Problem details ▸ Check every line below for the word "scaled" and copy the ones that have it.

Information supplied ▸
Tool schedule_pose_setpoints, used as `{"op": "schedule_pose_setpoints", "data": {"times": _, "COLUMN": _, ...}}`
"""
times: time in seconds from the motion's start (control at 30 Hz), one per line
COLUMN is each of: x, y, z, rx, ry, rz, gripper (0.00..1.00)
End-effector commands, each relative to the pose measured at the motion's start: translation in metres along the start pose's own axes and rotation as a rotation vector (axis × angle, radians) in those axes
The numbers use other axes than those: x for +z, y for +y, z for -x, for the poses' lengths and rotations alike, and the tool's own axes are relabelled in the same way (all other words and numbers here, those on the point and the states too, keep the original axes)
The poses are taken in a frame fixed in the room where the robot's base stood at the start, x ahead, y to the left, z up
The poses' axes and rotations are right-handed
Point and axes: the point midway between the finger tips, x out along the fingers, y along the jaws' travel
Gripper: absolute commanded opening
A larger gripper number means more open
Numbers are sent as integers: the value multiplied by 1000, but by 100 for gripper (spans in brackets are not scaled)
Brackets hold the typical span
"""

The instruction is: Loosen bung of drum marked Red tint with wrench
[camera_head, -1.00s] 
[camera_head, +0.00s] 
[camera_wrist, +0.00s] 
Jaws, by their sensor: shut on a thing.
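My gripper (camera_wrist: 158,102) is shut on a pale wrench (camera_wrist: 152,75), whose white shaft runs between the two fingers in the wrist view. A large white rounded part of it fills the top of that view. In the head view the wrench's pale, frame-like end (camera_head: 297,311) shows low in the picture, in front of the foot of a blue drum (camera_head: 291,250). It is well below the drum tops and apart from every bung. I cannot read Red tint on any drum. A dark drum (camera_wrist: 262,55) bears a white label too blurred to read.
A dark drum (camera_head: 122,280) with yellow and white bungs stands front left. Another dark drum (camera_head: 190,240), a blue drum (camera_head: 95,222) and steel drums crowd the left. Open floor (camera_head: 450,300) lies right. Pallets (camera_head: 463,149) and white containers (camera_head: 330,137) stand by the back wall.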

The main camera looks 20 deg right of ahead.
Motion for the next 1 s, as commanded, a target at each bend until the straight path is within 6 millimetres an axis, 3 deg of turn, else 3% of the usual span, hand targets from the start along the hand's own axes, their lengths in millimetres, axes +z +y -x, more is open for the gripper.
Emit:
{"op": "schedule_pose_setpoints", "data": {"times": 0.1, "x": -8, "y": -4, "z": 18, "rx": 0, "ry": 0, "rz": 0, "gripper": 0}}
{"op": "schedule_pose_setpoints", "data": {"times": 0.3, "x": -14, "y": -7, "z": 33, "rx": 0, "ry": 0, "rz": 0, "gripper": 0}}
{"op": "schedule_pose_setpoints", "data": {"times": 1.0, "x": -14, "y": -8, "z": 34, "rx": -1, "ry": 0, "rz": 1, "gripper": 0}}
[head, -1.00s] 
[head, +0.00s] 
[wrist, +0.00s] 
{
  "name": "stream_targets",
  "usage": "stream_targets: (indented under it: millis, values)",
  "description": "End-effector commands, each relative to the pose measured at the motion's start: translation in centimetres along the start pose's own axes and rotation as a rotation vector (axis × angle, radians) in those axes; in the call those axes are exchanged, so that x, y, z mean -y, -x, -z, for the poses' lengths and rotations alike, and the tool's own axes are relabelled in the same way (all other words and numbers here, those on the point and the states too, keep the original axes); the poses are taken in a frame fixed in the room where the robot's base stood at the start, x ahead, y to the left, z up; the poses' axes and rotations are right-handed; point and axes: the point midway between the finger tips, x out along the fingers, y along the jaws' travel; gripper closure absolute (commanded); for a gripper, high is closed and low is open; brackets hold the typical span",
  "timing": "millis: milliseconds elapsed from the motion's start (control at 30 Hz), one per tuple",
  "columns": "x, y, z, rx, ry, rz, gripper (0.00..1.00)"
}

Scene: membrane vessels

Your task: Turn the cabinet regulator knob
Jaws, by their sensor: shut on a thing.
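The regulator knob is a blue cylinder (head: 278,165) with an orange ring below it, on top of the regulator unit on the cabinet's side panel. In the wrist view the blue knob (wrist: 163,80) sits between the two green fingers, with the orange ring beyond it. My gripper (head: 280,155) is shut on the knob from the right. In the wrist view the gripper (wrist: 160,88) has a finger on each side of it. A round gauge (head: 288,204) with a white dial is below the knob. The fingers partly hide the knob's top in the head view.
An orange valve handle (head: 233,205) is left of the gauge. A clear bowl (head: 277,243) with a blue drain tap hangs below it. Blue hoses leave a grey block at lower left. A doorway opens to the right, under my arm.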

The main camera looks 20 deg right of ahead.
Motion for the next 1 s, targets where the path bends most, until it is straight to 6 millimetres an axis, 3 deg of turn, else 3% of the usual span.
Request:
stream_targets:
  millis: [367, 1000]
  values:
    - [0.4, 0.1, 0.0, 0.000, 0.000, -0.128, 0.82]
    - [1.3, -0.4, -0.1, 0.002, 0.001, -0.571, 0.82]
---
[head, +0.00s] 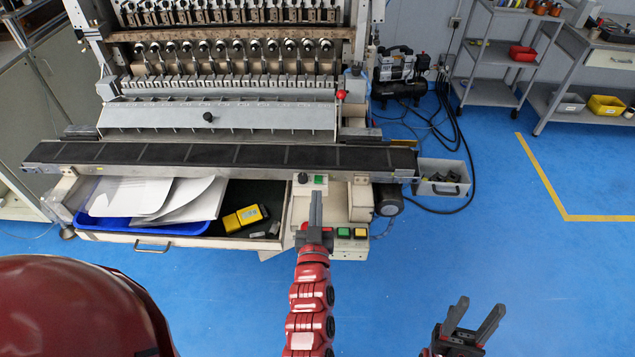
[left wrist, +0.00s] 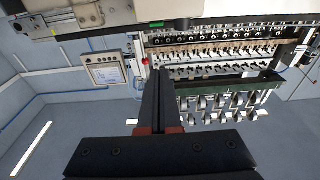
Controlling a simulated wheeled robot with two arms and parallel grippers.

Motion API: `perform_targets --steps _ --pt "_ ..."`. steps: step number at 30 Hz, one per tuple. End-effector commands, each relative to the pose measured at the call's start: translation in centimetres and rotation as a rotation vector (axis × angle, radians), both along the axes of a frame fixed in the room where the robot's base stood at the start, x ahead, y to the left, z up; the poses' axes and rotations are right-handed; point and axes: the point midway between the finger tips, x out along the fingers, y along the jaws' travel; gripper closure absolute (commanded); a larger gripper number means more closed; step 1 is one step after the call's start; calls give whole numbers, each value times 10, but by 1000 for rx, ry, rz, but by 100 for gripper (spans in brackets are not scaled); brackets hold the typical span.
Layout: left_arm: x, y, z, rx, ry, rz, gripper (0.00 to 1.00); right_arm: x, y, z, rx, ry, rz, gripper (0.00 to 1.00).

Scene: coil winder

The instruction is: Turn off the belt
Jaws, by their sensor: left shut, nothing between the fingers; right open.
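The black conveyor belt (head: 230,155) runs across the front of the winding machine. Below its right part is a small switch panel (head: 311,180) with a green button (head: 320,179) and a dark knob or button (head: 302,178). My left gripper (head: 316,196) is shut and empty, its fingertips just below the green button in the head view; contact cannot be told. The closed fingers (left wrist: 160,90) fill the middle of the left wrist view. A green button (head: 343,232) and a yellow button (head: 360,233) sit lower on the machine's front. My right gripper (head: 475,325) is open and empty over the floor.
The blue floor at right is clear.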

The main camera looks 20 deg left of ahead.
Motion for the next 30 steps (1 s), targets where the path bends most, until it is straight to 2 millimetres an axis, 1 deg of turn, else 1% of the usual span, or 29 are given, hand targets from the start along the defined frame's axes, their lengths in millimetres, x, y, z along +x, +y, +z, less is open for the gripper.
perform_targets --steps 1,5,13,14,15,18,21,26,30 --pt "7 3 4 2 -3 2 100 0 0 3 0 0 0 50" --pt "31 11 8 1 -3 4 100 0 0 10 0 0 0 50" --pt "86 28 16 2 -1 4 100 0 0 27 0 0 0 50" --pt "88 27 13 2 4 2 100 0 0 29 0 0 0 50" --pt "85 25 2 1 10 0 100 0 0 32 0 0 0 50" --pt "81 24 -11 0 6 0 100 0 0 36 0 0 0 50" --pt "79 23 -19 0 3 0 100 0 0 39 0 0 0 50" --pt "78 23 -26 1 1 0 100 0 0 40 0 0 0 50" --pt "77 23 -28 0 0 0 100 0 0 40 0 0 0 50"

Solution below ▸
Numbers are sent as integers: the value multiplied by 1000, but by 100 for gripper (spans in brackets are not scaled)
Motion API: `perform_targets --steps _ --pt "_ ..."`. steps: step number at 30 Hz, one per tuple. End-effector commands, each relative to the pose measured at the call's start: translation in centimetres and rotation as a rotation vector (axis × angle, radians), both along the axes of a frame fixed in the room where the robot's base stood at the start, x ahead, y to the left, z up; the poses' axes and rotations are right-handed; point and axes: the point midway between the finger tips, x out along the fingers, y along the jaws' travel; gripper closure absolute (commanded); a larger gripper number means more closed; step 1 is one step after the call's start; calls give whole numbers, each value times 10, but by 1000 for rx, ry, rz, but by 100 for gripper (spans in brackets are not scaled); brackets hold the typical span.

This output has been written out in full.